During Lee’s recent visit to CERN, he saw the enormous effort now going into preparations for the LHC. So what does he think the experiments there will find? While he expects the LHC to make important discoveries, including evidence for new particles such as the Higgs boson, his continuing thoughts about symmetry in the universe lead to more personal predictions.
He believes that asymmetries in parity, charge conjugation and time reversal are not asymmetries of the fundamental laws of physics. Instead, he thinks it is likely that they are “asymmetries of the solutions, namely the Big Bang universe we live in – it is the solution that is not symmetrical”. In other words, he sees CP violation as an effect of spontaneous symmetry-breaking. In this case, says Lee, there is a possibility of finding right-handed W and Z particles to match the left-handed Ws and Z already known. Other new particles could be massive partners for the massless graviton, just as the massless photon has heavy partners in the W and Z. “They will have to be uncovered, and the LHC might also be the first window on that.”

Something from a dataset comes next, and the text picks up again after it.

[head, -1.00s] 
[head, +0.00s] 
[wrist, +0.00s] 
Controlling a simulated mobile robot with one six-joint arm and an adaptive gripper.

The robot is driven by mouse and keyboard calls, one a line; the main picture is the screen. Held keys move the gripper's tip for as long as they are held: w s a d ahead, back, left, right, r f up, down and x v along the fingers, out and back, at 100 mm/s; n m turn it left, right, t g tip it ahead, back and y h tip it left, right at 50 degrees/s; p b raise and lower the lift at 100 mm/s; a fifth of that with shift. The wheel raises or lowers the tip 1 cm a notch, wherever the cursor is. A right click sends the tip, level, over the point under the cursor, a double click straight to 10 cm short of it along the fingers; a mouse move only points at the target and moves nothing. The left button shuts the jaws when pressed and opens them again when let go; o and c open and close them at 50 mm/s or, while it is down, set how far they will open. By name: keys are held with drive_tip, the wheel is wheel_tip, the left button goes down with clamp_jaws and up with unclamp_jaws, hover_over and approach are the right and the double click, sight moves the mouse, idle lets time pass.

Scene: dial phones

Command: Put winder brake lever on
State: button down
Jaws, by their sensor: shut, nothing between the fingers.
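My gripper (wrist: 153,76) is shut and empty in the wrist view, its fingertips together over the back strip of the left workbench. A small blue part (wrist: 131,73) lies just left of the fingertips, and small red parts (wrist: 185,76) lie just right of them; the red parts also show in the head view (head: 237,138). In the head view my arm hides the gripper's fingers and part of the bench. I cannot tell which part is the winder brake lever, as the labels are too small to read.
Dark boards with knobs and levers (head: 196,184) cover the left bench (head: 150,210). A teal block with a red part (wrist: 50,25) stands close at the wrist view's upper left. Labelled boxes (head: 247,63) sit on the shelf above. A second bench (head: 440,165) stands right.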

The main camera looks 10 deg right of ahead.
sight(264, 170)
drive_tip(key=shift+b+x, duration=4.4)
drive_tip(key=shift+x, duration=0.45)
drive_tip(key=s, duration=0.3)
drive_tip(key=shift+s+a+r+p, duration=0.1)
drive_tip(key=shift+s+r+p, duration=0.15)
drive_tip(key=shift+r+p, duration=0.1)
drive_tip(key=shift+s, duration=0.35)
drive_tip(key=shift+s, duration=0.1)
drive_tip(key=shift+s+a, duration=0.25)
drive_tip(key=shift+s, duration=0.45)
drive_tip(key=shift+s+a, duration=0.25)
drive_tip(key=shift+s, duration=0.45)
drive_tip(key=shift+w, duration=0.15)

The promise that the LHC holds for the future fits well with Lee’s overall view of the state of particle physics. “It will be a turning point. By what we discover here we will also know what to do as a next step. We expect that the LHC will give us a world of discoveries that will set the route for our future explorations,” he says. Half a century after his Nobel prize, he retains an inspiring optimism: “I believe that the beginning of the 21st century will be as important for physics as the beginning, the first 50 years, of the 20th century, and the LHC is going to be the machine to make the first discovery – so it is very lucky to be here.”